Aligned training procedure: The combination of an architectural prior and early training environment design (not a specific environment, but a set of constraints/properties) which results in agents which are then aligned in a wide variety of deployment environments—including those substantially different than the early training environment (out of dist robustness).
Aligned agent—the specific outcome of 1 or 2 which is known to be aligned (at least currently)
Current foundation models also vaguely follow this flow in the sense that the company/org controls the initial training environment and may enforce ‘alignment’ there before deployment (at which point other actors may be allowed to continue training through transfer or fine-tuning)
Humans are only 2 aligned rather than 1 aligned, and I think there are some good reasons for this. Given only simple circuits to guide/align the learning process, I think the best that can be done is to actually exploit distribution shift and use a specialized early training environment that is carefully crafted to provide positive examples that can be classified robustly—these then form the basis of a robust learned distance based classifier that leverages the generative model (I have some more on this probably should put into a short post—but that’s basically the proxy matching idea).
So ideally we’d want 1, but we probably will need to settle for 2. Once we have designs (arch + early training) that work well in sandbox, we’d probably still want to raise them initially in a special early training env that has the right properties, then gradually introduce to the real world and deploy (resulting in 3).
As for A vs B: ideally you may want A but you settle mostly for B. That’s just how the world often works, how DL progressed, etc.
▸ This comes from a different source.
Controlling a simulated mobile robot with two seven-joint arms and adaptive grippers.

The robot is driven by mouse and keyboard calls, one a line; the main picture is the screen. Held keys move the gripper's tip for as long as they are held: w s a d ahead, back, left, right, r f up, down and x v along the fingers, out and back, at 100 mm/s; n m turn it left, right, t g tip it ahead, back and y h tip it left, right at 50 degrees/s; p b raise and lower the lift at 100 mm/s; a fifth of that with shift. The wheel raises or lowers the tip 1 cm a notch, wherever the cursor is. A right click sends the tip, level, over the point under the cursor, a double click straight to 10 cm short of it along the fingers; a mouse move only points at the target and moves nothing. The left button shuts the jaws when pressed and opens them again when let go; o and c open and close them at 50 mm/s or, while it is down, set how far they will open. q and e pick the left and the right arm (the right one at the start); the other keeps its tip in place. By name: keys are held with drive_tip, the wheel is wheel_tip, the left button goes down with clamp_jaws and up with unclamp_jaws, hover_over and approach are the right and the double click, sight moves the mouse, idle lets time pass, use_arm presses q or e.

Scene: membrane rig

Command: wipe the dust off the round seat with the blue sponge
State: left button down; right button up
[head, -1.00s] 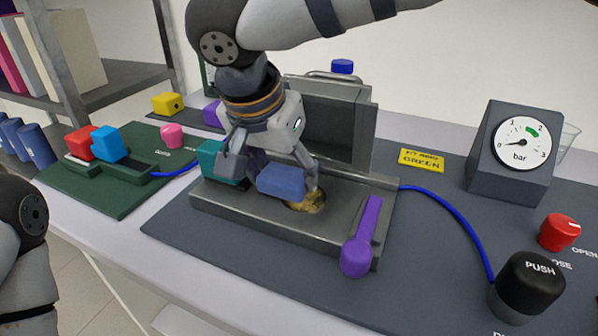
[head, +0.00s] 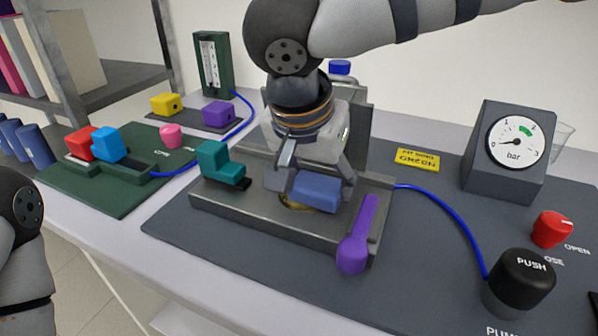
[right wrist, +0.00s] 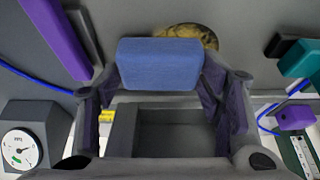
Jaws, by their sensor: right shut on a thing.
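The blue sponge (head: 317,193) is held between the fingers of my right gripper (head: 312,184), which is shut on it. It sits low over the right part of the round seat (head: 290,205) in the grey rig. Brownish-yellow dust shows on the seat's uncovered left edge; the sponge hides the rest. I cannot tell whether the sponge touches the seat. In the right wrist view the sponge (right wrist: 160,65) lies between the fingertips, with the mottled dusty seat (right wrist: 203,34) partly behind it. My left gripper is not in view; only part of my left arm shows.
A purple lever (head: 359,235) stands close right of the sponge, and a teal clamp (head: 217,162) to the left. The rig's grey upright block is behind the gripper. A blue tube (head: 452,217) runs right toward the black PUSH knob (head: 521,275) and gauge (head: 512,141).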

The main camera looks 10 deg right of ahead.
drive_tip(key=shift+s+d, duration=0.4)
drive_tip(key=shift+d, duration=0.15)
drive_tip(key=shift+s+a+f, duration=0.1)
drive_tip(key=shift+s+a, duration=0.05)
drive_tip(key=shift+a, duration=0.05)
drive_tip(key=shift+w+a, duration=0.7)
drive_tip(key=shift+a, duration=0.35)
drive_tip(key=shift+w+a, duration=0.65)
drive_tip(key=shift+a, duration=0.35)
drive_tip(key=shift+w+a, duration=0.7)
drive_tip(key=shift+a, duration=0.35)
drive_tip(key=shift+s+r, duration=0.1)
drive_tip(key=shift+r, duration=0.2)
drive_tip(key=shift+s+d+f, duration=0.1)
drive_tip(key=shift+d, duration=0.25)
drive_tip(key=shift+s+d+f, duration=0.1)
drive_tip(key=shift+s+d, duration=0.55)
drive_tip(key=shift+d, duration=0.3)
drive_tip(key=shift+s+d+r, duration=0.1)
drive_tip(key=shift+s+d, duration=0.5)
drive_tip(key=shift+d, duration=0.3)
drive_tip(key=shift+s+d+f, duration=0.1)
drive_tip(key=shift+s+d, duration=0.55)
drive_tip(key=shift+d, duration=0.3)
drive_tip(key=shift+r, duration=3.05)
We now have more established theory of how DL works as approx bayesian inference, but what actually drove most progress was B style tinkering.
Well that isn’t quite right—when the AGI advances to human-level there are human-equivalents in the sandbox.
Also sandboxes shouldn’t be exactly the same as the real world! The point is to create a distribution of environments that is wider than the real world, to thereby cover it and especially the future.